=== RECORD EXCERPTS ===

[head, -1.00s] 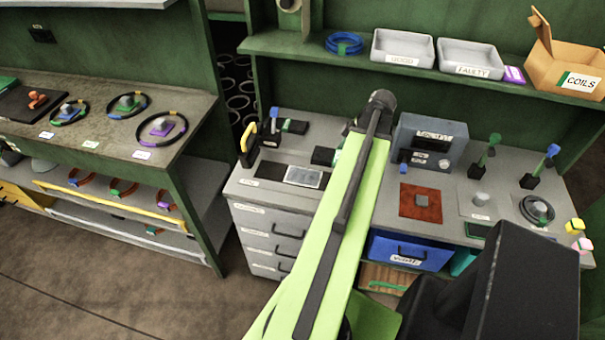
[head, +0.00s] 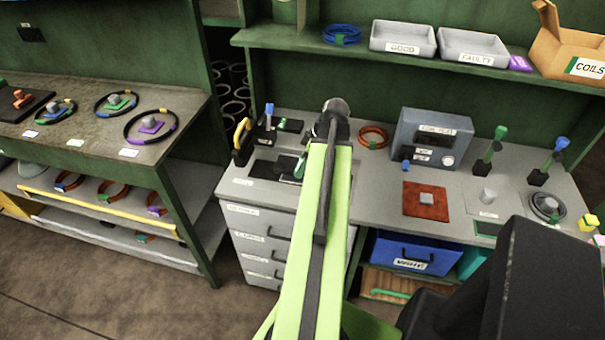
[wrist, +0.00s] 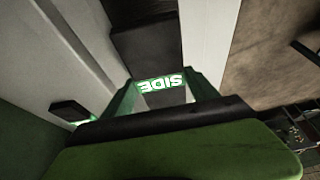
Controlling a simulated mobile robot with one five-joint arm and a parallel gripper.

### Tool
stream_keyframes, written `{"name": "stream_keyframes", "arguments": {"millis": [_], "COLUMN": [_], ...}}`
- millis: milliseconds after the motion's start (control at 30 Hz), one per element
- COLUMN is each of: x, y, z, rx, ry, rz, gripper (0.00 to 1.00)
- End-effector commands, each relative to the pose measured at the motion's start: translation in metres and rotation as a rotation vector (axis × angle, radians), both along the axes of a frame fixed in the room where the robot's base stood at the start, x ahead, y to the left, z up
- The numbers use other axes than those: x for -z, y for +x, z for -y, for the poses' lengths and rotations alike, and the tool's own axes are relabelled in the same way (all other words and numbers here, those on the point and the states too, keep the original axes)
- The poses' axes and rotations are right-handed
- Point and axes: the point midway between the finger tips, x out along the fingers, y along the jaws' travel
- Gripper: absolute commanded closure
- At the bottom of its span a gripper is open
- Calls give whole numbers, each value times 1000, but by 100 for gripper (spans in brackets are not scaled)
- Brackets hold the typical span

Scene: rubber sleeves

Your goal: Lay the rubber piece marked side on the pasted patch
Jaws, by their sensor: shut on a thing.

===
=== RECORD EXCERPTS ===

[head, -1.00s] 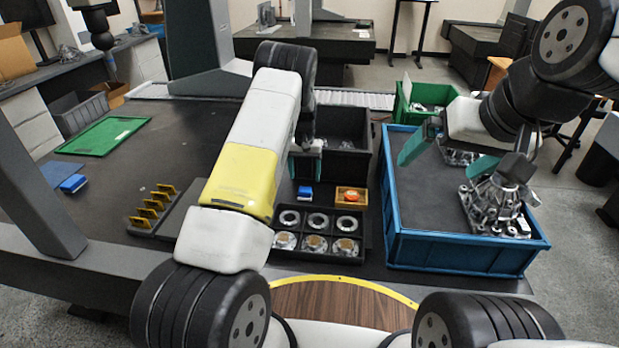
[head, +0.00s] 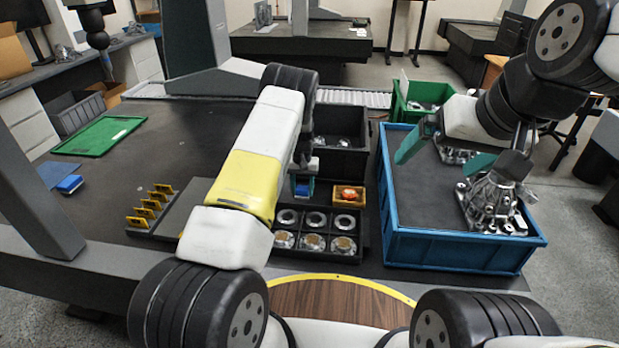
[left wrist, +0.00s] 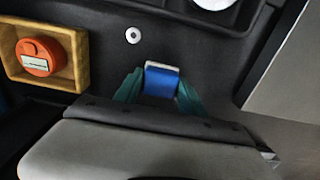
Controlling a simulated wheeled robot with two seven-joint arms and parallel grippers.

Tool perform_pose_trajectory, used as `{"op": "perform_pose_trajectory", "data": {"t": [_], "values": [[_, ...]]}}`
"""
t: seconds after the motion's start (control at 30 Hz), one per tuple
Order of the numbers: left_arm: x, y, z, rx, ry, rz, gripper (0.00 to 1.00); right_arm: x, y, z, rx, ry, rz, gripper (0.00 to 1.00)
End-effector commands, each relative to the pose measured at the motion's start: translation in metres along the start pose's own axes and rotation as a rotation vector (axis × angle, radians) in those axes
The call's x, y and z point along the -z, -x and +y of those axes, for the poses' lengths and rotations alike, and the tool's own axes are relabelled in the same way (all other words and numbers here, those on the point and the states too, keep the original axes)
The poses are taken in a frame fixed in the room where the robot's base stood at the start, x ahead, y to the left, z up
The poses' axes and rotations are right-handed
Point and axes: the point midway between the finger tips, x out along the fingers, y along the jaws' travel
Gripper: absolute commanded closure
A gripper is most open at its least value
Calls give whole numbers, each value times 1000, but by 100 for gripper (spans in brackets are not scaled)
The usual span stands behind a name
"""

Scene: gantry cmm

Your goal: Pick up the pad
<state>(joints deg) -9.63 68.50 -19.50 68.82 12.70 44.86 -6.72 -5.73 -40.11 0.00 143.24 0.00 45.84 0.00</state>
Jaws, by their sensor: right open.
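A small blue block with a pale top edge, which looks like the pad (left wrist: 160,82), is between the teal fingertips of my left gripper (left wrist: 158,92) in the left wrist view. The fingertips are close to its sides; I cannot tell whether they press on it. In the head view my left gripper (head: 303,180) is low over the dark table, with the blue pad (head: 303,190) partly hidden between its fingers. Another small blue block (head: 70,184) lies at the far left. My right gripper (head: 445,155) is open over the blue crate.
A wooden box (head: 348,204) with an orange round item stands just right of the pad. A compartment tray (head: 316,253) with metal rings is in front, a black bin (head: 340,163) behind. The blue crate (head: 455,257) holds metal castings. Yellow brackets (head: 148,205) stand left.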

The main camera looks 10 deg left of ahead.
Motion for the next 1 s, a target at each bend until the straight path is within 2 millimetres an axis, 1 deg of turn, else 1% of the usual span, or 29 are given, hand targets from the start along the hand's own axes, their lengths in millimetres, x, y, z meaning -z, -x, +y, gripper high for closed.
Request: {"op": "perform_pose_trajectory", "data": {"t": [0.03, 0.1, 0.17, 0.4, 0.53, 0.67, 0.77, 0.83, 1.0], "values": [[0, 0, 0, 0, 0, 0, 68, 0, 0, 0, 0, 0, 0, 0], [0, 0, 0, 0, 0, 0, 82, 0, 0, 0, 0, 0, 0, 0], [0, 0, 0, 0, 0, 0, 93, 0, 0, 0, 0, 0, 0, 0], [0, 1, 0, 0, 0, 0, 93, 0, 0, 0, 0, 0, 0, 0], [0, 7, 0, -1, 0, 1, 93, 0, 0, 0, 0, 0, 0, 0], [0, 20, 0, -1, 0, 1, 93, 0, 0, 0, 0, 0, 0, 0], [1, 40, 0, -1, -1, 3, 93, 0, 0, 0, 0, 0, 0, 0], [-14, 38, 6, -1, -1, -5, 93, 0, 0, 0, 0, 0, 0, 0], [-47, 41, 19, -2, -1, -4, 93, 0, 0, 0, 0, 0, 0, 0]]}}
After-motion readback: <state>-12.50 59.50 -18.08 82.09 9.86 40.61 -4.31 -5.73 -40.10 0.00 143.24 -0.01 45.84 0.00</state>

===

EXERCISE INSTRUCTIONS:
Begin with the line containing "- Brackets hold the typical span", end with the line containing "Jaws, by their sensor: shut on a thing.", and repeat every line in that stretch exactly.

SOLUTION:
- Brackets hold the typical span

Scene: rubber sleeves

Your goal: Lay the rubber piece marked side on the pasted patch
Jaws, by their sensor: shut on a thing.

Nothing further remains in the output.